The Labour leader ramped up the insults. He said Sunak had a “keen interest in the mortgage market in California”, and that he was too removed in his helicopter from the “lived experience of those on the ground”. Any cutting edge was blunted by Starmer reading out his lines, and he allowed the prime minister to take the high moral ground by disdaining “personal attacks”.
But Starmer’s clunky politics-by-numbers is nevertheless effective. The voters blame the government for high inflation and high interest rates, whatever their causes, and regardless of their support for the huge borrowing of recent years to protect people’s jobs and living standards.
Starmer is getting rid of the remaining distinctive Labour policies that would make matters worse. The £28bn-a-year extra borrowing for green investment has been ditched because Reeves accepted that it would push interest rates and inflation up even higher. The ban on North Sea oil and gas exploration is one of the few policies left that could be a liability if it means more gas imports in the later years of the net zero phase-down to 2050.

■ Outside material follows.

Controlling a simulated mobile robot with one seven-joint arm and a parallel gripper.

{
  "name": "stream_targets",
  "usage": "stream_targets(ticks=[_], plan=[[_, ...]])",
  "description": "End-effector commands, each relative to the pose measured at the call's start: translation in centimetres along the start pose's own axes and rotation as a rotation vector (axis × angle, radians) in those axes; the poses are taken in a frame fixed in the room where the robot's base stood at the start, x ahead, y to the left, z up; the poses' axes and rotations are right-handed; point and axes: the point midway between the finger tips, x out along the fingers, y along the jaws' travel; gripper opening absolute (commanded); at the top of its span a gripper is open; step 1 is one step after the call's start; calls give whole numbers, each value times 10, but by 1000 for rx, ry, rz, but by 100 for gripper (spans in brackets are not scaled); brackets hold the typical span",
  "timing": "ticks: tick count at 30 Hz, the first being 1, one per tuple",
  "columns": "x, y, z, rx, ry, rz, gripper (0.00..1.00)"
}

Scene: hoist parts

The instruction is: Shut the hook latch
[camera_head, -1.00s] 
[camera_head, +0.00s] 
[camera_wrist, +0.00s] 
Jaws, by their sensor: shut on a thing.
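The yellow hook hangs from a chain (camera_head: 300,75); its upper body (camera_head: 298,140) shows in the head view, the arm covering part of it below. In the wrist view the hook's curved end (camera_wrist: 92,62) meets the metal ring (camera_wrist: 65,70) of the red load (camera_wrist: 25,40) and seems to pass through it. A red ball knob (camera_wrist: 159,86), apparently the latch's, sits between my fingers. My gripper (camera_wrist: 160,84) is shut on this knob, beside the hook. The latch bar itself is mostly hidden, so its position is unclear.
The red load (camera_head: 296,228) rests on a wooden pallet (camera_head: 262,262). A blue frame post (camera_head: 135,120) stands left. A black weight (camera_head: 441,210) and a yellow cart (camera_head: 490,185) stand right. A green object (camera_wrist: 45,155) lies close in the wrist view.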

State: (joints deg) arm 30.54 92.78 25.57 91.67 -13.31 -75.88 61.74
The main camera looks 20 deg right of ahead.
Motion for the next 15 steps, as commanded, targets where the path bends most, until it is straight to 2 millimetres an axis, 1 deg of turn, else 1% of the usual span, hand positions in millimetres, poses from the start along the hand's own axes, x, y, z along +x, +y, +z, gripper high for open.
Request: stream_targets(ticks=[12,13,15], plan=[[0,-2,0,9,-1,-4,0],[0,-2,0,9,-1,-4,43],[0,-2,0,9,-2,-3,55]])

But the real story of today’s Prime Minister’s Questions is hypocrisy: that the opposition is successfully blaming the government for economic woes that it, too, would be facing if it were in office, and for which it has no solutions. No matter. This is what happened before the elections of 1970, 1997 and 2010: in each case the government took the right and responsible decisions in the national interest, for which it reaped insufficient electoral reward. In each case, the opposition party had no answers but won the election because the voters decided that it couldn’t be any worse.